Tuesday, July 21, 2015

On Ownership II

This thought of Ownership haunted my thoughts all day yesterday as I went through my daily work routine.  At each point, in each task, I asked myself "Do I own this?  Should I own this?"

The internal actions were interesting, to say the least.

On the one hand I had the experience of one of our many electronic systems which is not working all that well - and has not done so for almost 3 years.  The thought rolled through my mind "Do I own this?  Should I own this?"  The sudden sense of piling effort into something that simply seemed to be not repairable doomed any chance I would immediately pick up the torch.

On the other hand I sat through a training proposal on another system where my opinion for at least part of the process was solicited.  I looked at the proposals, thought about it for a minute, and then quietly deferred my decision.  I did not want ownership of this process or of the solutions, because looking at the options none of them seemed truly good.

Was there anything I really wanted to own today?  Honestly, I do not know that I could say that there was.  Possibly a training I did but that was about it.    The result?  I did not really feel like there was anything that was truly worth "owning" about what I do today, merely a set of tasks to be accomplished.
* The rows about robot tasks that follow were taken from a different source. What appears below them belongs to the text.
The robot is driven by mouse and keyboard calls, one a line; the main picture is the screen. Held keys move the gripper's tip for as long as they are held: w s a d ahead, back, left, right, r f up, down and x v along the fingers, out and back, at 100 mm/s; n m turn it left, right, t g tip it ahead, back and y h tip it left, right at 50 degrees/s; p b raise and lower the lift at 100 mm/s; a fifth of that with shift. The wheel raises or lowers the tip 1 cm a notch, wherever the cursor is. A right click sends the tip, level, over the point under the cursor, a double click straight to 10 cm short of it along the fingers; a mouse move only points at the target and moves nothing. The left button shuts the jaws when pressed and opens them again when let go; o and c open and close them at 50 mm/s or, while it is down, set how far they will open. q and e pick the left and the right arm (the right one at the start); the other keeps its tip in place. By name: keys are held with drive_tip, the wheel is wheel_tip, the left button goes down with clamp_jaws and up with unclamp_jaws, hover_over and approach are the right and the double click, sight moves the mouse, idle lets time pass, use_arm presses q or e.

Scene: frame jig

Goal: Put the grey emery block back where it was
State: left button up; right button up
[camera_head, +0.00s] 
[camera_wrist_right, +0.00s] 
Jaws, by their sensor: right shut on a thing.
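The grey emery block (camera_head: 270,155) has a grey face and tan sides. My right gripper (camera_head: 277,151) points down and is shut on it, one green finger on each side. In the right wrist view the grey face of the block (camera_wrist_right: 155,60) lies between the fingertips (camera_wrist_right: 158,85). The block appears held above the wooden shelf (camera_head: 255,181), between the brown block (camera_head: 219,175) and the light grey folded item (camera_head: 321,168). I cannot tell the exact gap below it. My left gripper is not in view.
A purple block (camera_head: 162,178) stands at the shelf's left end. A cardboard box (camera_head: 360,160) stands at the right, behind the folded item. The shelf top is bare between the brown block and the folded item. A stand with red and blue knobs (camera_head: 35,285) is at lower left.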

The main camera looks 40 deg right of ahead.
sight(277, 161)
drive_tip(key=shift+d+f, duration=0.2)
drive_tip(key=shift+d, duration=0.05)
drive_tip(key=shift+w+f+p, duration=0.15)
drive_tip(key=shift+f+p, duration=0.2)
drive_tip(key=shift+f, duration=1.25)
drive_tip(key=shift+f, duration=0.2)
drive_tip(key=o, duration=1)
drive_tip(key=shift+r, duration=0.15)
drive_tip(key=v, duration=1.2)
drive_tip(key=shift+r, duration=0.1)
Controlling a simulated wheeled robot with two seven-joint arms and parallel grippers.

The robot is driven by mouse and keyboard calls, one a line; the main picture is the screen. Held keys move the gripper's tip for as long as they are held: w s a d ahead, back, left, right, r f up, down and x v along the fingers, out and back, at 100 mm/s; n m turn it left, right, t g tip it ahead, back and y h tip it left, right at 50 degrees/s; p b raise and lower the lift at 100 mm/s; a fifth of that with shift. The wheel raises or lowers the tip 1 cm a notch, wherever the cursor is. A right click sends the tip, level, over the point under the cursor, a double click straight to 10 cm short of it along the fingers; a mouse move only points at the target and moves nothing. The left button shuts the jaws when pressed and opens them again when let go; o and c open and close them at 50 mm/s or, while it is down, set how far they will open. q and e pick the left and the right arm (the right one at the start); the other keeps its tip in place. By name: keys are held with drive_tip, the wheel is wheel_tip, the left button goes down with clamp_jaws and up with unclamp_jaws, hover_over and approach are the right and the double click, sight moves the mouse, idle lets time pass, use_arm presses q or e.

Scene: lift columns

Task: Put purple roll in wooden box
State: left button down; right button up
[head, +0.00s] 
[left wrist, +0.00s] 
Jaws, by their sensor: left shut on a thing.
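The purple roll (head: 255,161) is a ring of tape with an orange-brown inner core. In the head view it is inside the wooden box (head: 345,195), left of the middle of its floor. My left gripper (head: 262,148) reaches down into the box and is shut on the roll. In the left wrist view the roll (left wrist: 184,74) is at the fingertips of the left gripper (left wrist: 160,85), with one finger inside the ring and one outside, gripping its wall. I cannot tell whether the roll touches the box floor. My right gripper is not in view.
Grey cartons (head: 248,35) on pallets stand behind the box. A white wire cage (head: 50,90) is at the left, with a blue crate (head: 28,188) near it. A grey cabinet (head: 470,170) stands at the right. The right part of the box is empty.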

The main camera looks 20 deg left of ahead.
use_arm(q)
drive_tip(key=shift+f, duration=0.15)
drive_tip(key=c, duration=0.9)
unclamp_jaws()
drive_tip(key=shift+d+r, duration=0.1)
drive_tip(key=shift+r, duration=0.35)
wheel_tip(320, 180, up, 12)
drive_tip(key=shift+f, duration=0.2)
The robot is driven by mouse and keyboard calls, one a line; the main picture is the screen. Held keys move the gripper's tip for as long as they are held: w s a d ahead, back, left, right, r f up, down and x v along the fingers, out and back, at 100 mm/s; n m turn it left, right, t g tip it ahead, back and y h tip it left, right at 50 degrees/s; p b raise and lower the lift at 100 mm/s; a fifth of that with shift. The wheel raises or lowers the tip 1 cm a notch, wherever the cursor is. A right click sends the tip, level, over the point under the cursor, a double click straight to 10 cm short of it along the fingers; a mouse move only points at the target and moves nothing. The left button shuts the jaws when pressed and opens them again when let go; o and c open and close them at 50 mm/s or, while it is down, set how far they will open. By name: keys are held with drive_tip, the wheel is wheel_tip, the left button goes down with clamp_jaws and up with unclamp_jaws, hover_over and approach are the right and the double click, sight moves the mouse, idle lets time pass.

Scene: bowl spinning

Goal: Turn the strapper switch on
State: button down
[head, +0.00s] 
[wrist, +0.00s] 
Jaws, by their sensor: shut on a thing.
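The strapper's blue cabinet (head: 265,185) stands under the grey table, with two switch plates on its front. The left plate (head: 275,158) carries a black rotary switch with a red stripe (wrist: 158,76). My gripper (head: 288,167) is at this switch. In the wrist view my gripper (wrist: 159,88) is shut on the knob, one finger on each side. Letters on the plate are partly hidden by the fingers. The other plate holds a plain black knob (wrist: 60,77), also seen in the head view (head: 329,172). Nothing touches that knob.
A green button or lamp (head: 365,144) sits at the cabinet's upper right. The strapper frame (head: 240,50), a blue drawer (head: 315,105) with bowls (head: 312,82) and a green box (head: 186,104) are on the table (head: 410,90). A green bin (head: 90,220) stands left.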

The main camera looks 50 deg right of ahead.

Ironically this proves the point of the aforementioned executive manager from yesterday, the one that started this whole thought process:  without ownership, effort becomes merely a task and true progress is not probably realized.  At the same time it proves the other side of the point: if the task is meaningless or imposed without purpose, ownership becomes either completely forced or not at all done for any reason than it has to be accomplished - perhaps done, but without passion or the zest that truly moves progress forward.

The solution?  Perhaps I am not closer to one than I was the day before - except that to realize that  ownership cannot be imposed by others and especially not when the thing to be owned is by default broken or pointless.  Ownership derives from within, based on both pride of work as well pride of purpose for the work.

The question is, where does this combination live?